Pienamente soddisfatto: il decimo comandamento
Questo articolo è parte di una serie sui Dieci Comandamenti. La parola di Dio ci rivela le leggi che egli richiede per vivere nel mondo, così come sono state da lui stabilite. Solo vivendo secondo questa legge possiamo prosperare e godere del proposito per cui siamo stati creati: glorificare Dio e godere di una relazione con lui. Questa serie esplora come i cristiani, la cui identità è in Cristo e la cui eredità è riposta nell’eternità, dovrebbero vivere concretamente i Dieci Comandamenti.
“Non concupire la casa del tuo prossimo; non desiderare la moglie del tuo prossimo,
né il suo servo, né la sua serva, né il suo bue,
né il suo asino, né cosa alcuna del tuo prossimo”.
Esodo 20:17
Ho amato il nostro primo anno di matrimonio. Il nostro primo appartamento era sessanta metri quadrati di oggetti di seconda mano, manopole rotte e cene bruciate. Immaginavamo come sarebbe stata la nostra vita di coppia, nella fiducia che Dio avrebbe reso stabili le nostre vie.

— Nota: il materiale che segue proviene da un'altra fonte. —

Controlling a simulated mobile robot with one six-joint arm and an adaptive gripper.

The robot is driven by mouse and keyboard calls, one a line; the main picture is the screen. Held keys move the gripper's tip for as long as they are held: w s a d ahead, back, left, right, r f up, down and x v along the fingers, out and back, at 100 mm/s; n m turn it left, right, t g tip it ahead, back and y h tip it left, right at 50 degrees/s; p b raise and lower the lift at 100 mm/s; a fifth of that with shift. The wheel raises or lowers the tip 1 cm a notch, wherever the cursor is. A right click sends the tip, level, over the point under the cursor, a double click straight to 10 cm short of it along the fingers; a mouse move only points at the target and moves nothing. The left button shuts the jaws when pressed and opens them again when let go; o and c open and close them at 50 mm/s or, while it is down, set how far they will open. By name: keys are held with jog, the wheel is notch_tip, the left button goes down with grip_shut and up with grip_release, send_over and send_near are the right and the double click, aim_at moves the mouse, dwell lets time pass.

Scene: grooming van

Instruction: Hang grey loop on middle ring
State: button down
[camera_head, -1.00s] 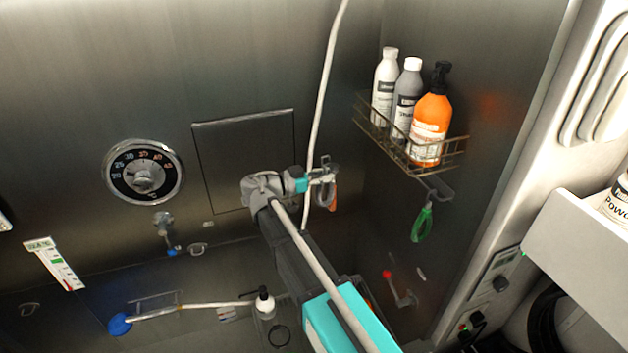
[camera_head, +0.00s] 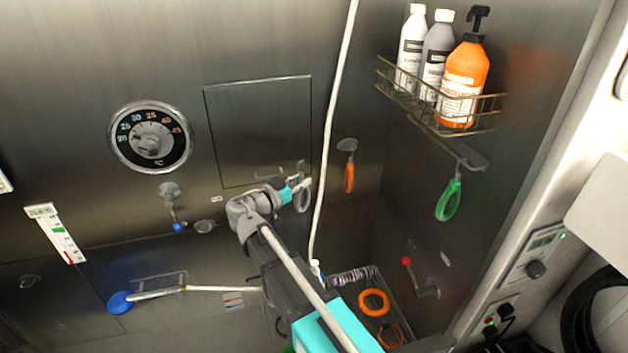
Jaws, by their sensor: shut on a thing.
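My gripper (camera_head: 296,186) is shut on the grey loop (camera_head: 303,201), which hangs below the fingers. It is in front of the steel back wall, just left of the white hose and below the square panel. I cannot tell which is the middle ring. The grey loop is apart from both.
A basket (camera_head: 372,278) with orange rings is low right. A blue-headed brush (camera_head: 121,302) is low left.

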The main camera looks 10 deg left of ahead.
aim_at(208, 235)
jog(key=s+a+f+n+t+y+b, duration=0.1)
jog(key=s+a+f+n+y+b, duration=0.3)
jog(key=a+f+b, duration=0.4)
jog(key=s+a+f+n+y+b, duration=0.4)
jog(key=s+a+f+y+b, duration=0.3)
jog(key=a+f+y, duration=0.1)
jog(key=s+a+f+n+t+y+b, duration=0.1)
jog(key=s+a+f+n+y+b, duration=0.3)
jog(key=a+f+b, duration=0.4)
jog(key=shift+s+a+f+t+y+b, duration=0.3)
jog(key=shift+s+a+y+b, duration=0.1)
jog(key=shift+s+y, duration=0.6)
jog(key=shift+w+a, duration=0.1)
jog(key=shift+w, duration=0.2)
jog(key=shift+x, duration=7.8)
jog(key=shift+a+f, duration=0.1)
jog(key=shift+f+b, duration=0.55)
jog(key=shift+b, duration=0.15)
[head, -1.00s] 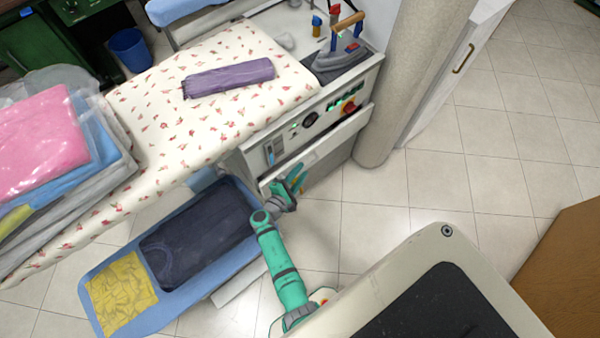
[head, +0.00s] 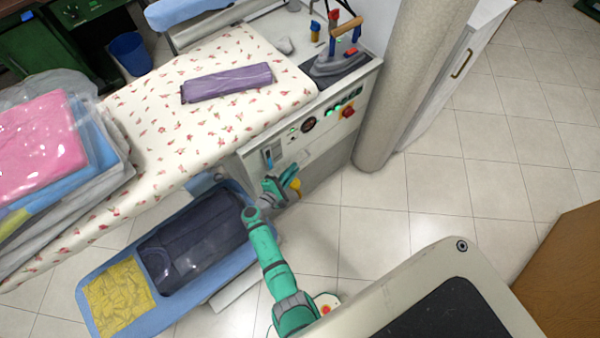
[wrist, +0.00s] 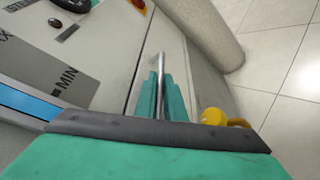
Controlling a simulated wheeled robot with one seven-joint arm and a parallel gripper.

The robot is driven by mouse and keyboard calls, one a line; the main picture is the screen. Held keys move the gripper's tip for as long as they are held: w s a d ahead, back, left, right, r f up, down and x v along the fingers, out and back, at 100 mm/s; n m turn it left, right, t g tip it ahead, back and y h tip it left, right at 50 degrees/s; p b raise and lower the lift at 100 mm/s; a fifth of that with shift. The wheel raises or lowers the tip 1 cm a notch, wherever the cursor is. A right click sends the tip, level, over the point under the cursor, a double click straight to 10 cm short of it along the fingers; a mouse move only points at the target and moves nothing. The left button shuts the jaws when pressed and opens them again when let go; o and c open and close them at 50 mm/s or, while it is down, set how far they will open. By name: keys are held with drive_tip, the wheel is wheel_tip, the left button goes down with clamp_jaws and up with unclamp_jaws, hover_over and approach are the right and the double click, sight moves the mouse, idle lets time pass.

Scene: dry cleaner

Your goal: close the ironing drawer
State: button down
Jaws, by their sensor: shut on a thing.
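The ironing drawer (head: 328,152) is in the white front of the ironing unit, below the control panel (head: 310,125). In the head view its front looks flush with the panel, with no gap that I can make out. My gripper (head: 291,174) is at the left part of the drawer front. In the wrist view my gripper's teal fingers (wrist: 160,92) are closed on the metal bar handle (wrist: 161,58) of the drawer. The fingers hide the near part of the handle, and my arm hides the drawer's lower left in the head view.
The floral ironing board (head: 160,120) holds a folded purple cloth (head: 228,83). An iron (head: 335,62) stands on top of the unit. A beige column (head: 395,110) rises right beside it. A blue tray (head: 100,318) with folded clothes sits left of my arm.

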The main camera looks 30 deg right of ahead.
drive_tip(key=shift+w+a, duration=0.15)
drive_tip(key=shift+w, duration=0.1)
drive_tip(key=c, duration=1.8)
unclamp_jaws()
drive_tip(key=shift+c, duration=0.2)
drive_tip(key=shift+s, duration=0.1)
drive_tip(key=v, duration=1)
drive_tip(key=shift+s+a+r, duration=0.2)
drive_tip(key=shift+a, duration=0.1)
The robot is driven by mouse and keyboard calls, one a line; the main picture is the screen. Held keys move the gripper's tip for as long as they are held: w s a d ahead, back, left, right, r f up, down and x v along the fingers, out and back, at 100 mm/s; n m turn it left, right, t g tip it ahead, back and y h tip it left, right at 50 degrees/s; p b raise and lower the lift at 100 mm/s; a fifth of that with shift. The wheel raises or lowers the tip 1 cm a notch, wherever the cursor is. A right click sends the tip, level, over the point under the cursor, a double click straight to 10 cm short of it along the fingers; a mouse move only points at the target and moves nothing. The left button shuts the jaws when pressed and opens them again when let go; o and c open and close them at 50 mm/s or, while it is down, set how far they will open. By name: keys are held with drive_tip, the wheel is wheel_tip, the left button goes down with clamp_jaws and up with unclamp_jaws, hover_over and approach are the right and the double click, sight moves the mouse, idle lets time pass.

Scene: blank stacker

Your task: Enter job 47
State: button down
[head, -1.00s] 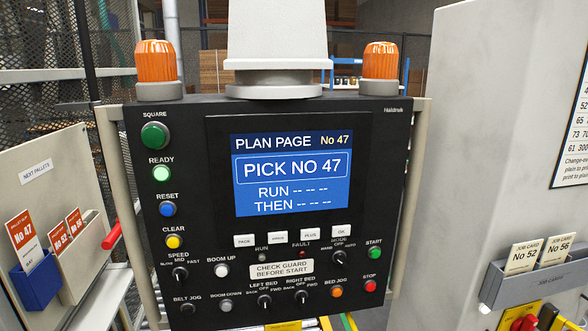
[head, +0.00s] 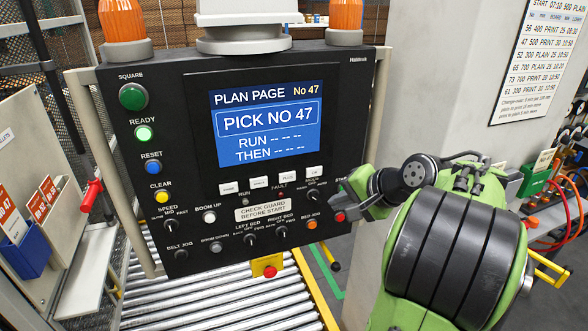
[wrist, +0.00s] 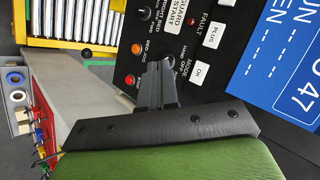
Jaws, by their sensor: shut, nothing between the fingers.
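The black control panel (head: 190,90) faces me with its screen (head: 265,125) lit blue. The screen reads "PLAN PAGE No 47", "PICK NO 47", then RUN and THEN with dashes. Below it is a row of white keys, including PLUS (head: 287,178) and OK (head: 315,173); both also show in the wrist view, PLUS (wrist: 213,35) and OK (wrist: 202,72). My gripper (head: 340,188) is shut and empty, in front of the panel's lower right edge by the MODE switch (head: 313,196).
The red STOP button (head: 340,216) sits close to my gripper. A roller conveyor (head: 210,290) runs below the panel. A grey pillar (head: 430,80) with a job list (head: 525,60) stands right.

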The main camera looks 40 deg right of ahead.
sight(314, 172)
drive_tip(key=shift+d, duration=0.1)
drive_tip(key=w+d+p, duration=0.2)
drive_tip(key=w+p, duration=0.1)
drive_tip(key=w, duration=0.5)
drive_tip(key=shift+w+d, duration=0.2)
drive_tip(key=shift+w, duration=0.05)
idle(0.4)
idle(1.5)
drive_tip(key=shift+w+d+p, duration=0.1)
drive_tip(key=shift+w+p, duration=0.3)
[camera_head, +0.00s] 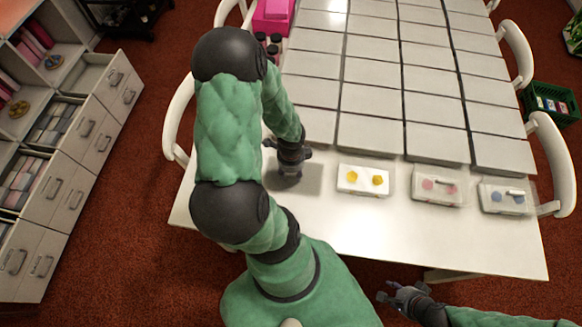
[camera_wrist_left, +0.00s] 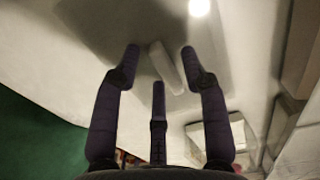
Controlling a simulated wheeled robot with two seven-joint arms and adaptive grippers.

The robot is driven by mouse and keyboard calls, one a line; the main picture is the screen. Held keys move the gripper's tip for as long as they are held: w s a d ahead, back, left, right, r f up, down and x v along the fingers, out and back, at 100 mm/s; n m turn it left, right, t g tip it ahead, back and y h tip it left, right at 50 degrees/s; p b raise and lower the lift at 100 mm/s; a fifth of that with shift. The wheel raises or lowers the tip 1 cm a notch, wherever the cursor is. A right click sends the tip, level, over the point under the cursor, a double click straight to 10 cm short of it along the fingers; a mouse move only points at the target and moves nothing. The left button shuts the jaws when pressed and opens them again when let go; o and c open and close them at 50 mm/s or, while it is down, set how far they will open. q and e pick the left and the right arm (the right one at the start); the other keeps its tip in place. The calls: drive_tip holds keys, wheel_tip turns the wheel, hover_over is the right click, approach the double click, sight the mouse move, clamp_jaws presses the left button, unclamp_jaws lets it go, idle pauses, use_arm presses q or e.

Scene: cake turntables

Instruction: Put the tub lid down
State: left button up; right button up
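My left gripper (camera_head: 288,150) is low over the left part of the white table. In the left wrist view its fingers (camera_wrist_left: 160,52) are spread, with a pale bar (camera_wrist_left: 167,67) showing between and beyond the tips. The bar looks like a lid handle on the table; the lid's outline is not clear in the shadow, and I see no finger closed on it. A clear-walled tub with two yellow pieces (camera_head: 363,180) stands just right of this gripper and appears in the wrist view (camera_wrist_left: 218,135). My right gripper (camera_head: 388,292) is off the table's near edge, its fingers apart and empty.
Tubs with pink (camera_head: 437,186) and blue (camera_head: 507,198) pieces stand further right. Rows of pale flat boxes (camera_head: 370,133) fill the table behind them. The near strip of table (camera_head: 400,231) is bare. White chairs (camera_head: 551,160) flank the table; drawers (camera_head: 65,185) stand left.

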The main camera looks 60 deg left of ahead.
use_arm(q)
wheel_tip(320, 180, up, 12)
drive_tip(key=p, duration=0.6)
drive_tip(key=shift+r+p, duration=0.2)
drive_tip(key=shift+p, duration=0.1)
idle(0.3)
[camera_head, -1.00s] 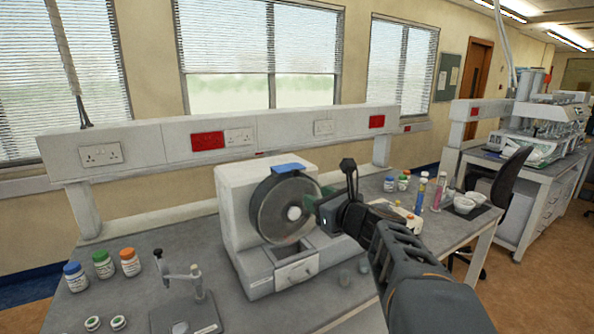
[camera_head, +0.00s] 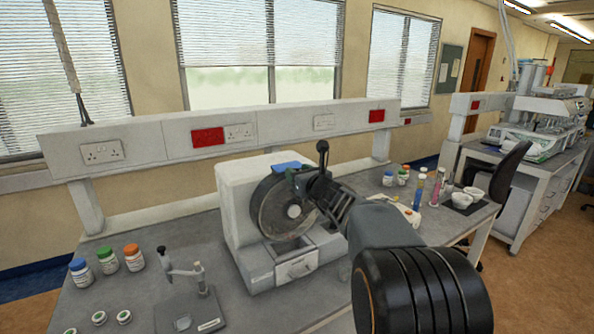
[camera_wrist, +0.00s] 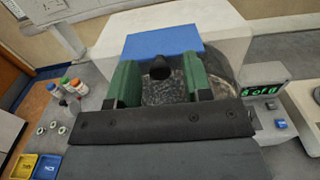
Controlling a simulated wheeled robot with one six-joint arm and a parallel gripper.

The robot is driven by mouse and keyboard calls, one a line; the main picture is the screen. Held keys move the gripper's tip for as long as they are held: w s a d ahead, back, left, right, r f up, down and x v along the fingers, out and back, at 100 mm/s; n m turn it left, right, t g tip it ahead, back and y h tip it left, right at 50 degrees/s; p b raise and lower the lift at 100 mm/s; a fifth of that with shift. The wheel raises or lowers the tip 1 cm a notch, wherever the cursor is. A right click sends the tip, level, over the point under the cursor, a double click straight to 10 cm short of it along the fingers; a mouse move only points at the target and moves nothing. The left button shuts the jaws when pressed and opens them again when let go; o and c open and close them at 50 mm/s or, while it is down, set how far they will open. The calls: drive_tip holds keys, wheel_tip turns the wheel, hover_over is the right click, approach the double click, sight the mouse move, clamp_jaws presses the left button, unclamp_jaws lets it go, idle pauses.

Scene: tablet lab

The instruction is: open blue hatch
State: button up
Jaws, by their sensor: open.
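The blue hatch (camera_head: 286,166) is a small flat blue piece on top of the round drum (camera_head: 272,208) of the white machine (camera_head: 236,200). In the wrist view the hatch (camera_wrist: 160,45) lies just beyond my gripper's green fingers, and it looks closed. I cannot tell whether the fingers touch the hatch. In the head view my gripper (camera_head: 300,182) is at the drum's upper right, partly hidden by my wrist.
Several capped bottles (camera_head: 107,260) and a small stand device (camera_head: 188,290) are at the bench's left. Tubes (camera_head: 418,190) and white bowls (camera_head: 462,200) stand to the right. Yellow and blue trays (camera_wrist: 35,166) show at the lower left of the wrist view.

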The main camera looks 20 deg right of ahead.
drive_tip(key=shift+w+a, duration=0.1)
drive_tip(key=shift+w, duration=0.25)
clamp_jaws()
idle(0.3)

La mia gioia innocente presto dovette affrontare un nemico quando iniziammo ad accettare inviti in altre case. Entravamo in quei graziosi vialetti e il mio cuore desiderava prati ben curati, caldi focolari, soffitti costosi e spazi adeguati ad accogliere tante persone. Ho iniziato a credere che i miei beni e le mie condizioni di vita definissero il mio valore. Le persone si sarebbero sentite benvenute nella nostra casa? Avremmo avuto la possibilità di servire gli altri e di essere ospitali? Tutte queste domande venivano espresse come desiderio di volersi prendere cura degli altri quando in realtà nascondevano idolatria. L’idolatria è stata un ostacolo per il popolo di Dio in tutta la Bibbia. Nell’Antico Testamento assumeva principalmente la forma di un’immagine fisica realizzata con oro o altro materiale, adorata da Israele. Israele si inchinava davanti a queste divinità pagane, immagini senza vita scolpite nella materia. La loro idolatria, come ogni peccato, risiedeva nel profondo del cuore.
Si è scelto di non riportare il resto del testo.